ITALIAN ALMOND-ORANGE COOKIES
Steps:
- In a medium bowl, mix egg whites, sugar, orange zest and honey with a whisk until smooth.
- Add the almond flour and baking powder and mix with a wooden spoon or rubber spatula until moist and all of the dry ingredients are absorbed into the wet and combined.
- Cover and refrigerate for one hour and as long as 24 hours. I made my dough the night before then baked the next morning.
- When ready to bake, preheat oven to 325 degrees F with two racks in top two positions.
- Cover two cookie sheets with parchment paper.
- Place the powdered sugar in a small bowl.
- Roll the dough on your counter with your hands into a fat log and cut it into two equal pieces.
- Roll each piece out into logs and cut in half then each piece in half again. Then cut each piece into three. This will give you 24 pieces.
- Roll each piece into a ball then roll in the powdered sugar then onto the cookie sheets, 12 per tray.
- Bake both together for 15-17 minutes, rotating the pans half way through.
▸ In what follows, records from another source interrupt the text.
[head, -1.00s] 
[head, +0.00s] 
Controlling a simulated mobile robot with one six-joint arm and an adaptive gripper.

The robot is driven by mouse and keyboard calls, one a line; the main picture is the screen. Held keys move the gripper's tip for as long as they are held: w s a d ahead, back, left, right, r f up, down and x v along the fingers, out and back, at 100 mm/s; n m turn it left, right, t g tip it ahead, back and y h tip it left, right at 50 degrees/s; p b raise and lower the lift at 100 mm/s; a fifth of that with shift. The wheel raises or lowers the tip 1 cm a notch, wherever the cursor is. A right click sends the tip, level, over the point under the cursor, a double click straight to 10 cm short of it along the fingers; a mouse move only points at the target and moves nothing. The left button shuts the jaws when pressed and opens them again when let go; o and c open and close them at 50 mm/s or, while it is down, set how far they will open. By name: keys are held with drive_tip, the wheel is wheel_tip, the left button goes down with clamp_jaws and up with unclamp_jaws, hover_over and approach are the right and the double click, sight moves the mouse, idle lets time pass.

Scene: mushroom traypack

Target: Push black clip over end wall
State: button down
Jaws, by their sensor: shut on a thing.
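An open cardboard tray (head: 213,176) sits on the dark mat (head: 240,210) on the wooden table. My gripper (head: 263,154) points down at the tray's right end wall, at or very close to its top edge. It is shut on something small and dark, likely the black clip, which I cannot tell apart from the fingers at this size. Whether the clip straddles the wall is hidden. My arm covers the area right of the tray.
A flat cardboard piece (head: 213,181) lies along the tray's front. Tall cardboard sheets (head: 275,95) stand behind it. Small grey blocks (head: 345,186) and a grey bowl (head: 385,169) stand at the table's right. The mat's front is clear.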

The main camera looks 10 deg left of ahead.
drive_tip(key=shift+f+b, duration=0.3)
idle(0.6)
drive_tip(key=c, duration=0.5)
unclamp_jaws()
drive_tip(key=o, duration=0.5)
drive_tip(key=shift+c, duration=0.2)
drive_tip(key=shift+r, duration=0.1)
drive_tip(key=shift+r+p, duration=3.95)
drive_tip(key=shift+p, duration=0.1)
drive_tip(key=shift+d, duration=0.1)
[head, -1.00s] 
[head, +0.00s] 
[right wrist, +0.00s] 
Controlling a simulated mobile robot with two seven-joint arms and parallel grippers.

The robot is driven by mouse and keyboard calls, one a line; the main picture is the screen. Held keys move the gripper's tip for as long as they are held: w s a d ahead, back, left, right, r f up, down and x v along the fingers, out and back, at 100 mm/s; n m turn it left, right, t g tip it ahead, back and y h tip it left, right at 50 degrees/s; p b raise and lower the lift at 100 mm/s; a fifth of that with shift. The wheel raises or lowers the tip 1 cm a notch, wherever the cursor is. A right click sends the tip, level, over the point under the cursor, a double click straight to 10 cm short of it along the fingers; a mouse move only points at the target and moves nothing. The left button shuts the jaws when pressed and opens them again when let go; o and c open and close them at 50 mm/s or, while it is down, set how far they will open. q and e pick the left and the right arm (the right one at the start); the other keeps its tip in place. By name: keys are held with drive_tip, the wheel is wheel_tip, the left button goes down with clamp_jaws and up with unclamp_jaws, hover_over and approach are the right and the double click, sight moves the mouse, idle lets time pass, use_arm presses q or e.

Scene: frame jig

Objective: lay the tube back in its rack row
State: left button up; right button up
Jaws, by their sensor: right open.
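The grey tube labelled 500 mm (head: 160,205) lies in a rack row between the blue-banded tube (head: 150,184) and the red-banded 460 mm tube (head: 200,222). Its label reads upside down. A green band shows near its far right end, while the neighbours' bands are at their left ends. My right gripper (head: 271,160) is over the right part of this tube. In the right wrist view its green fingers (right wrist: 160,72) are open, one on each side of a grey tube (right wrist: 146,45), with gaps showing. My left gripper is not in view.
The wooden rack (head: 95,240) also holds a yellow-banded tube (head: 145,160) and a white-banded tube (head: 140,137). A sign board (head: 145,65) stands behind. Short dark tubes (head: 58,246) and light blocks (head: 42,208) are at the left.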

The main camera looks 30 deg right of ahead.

- The cookies are done when they start to crackle and flatten out and are slightly browned on the bottom. The centers will be very soft so don't go by the feel of the cookie and don't lift off the cookie sheet yet.
- As they cool on the cookie sheet, they stiffen up and have a crisp outside and a chewy center.
- Store at room temperature in an air-tight container.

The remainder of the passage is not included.